Golf:Quality not quantity has worked wonders for Lee Westwood lately and the world number one will be happy to keep it that way as he starts his 2011 campaign in Abu Dhabi tomorrow.
Westwood, part of a star-studded field at the Abu Dhabi HSBC Championship also featuring all four of last season’s major winners (Graeme McDowell, Phil Mickelson, Louis Oosthuizen and Martin Kaymer), is now in his 12th week as the top-ranked player in the game.
Yet in that time he has played only three tournaments. Westwood was runner-up to Ryder Cup team-mate Francesco Molinari in Shanghai, third at the Dubai World Championship and then a runaway eight-stroke winner of the Nedbank Challenge in South Africa.
The 37-year-old has had six weeks off since then, but flew to the Middle East a week ago to “shake the rust off” and it will be something of a shock if there is a repeat of last year’s missed cut, his only one in the past 20 months.
“I’m just trying to continue where I left off last season,” said Westwood, whose last competitive shot saw him chip-in for birdie at Sun City. “I know it’s a new year, but you don’t really think about that as a golfer - they all blend into each other after a while. This is my 18th year on tour.
“There is a lot of focus on you when you are world number one; it’s quite intense and there’s a lot to do, and it was nice to get away, lock the clubs up for four or five weeks, not think about holing three or four-footers for par and get mentally fresh.”
“I’ve got that feeling where it may be a good week, but I’m not putting any pressure on myself, I’m going out there with no expectations. I’ve got to try to get my preparation right for Augusta in April,” added Westwood in reference to the US Masters, the first major of the season.
The added ingredient in Abu Dhabi from previous seasons is that the one player to beat Westwood at Augusta last spring - Phil Mickelson – is competing.
The American, now joint fourth in the world with Graeme McDowell after failing in more than a dozen attempts to take the number one spot off Tiger Woods last year, is back in action after an even longer break than Westwood.
Mickelson’s last event was in Singapore in mid-November, but has not been idle. “It was my turn to plan our anniversary trip last year and, knowing it’s been a dream of Amy’s to see the pyramids, we went to Egypt,” he said.
“We spent time in Cairo and Luxor, went to the Valley of the Kings and the Valley of the Queens, saw the tombs of the nobles, the Cairo Museum and the Karnak Temple. We were home for a while and then took the whole family skiing in Montana.”

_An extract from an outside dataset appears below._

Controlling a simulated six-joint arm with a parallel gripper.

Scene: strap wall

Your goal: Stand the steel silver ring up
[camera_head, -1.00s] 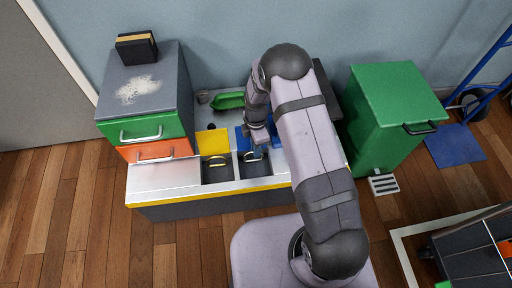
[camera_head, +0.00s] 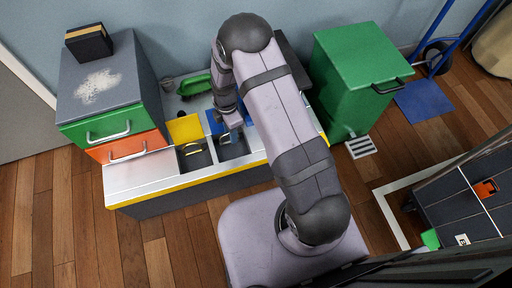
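The steel silver ring (camera_head: 224,139) seems to be the small pale curve at the dark right-hand bin (camera_head: 234,150), the one with the blue flap. It is small and partly hidden by my gripper, so I cannot tell whether it lies, leans or stands. My gripper (camera_head: 227,129) points down just over the back of that bin, close to the ring. Its fingers are too small and covered to show whether they are open or touching the ring.
A left bin (camera_head: 195,160) with a yellow flap (camera_head: 185,129) holds a yellow ring-like curve (camera_head: 192,152). A drawer cabinet (camera_head: 110,85) stands left, a green bin (camera_head: 345,85) right. The silver counter (camera_head: 140,177) is bare at front left.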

Now he describes it as “time to get back to work” and the fact that this is the start of six events in a row shows that the psoriactic arthritis he began treatment for last summer is not too much of a worry.
“My body feels great and I’ve been able to practise and work out.”

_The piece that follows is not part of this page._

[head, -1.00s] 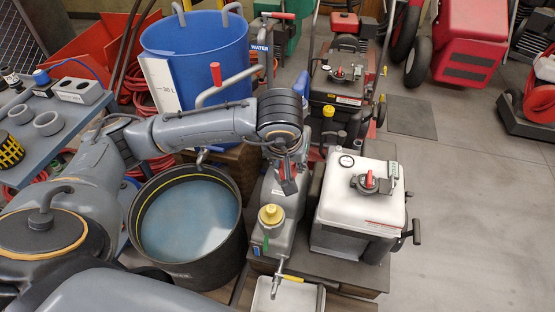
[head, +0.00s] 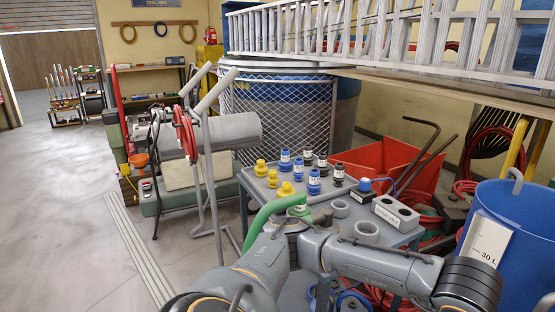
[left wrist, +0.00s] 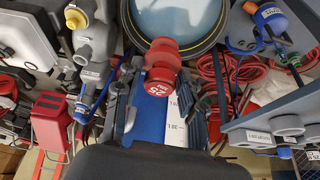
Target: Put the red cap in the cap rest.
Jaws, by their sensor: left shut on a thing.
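The red cap (left wrist: 158,82), ribbed and marked "25 MAX", shows in the middle of the left wrist view. My left gripper (left wrist: 160,92) is shut on it, with the dark fingers at its two sides. In the head view my left arm reaches to the lower right; its gripper and the red cap are out of sight there. A grey block (head: 395,213) with two round recesses and a small label stands on the table's right side and looks like the cap rest. Both recesses look empty. My right gripper is in neither current view.
The grey table (head: 262,186) holds blue, yellow and black fittings (head: 314,180), grey rings (head: 366,231) and a green hose (head: 268,222). A blue barrel (head: 512,225) stands at the right, a red tray (head: 400,168) behind the table. Open floor (head: 75,190) lies at the left.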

The fact remains, though, that Mickelson has had only one top 10 finish since the US Open at Pebble Beach last June where McDowell famously won his maiden major.
He and McDowell are paired together for the first two rounds, as are British Open and US PGA champions, Oosthuizen and Kaymer. The German is also this week’s defending champion and will be trying to make it three wins in four years.
McDowell is one nine Irish players in the stellar field this week which includes; Pádraig Harrington, Rory McIlroy, Darren Clarke, Peter Lawrie, Gareth Maybin, Damien McGrane, Michael Hoey and Paul McGinley.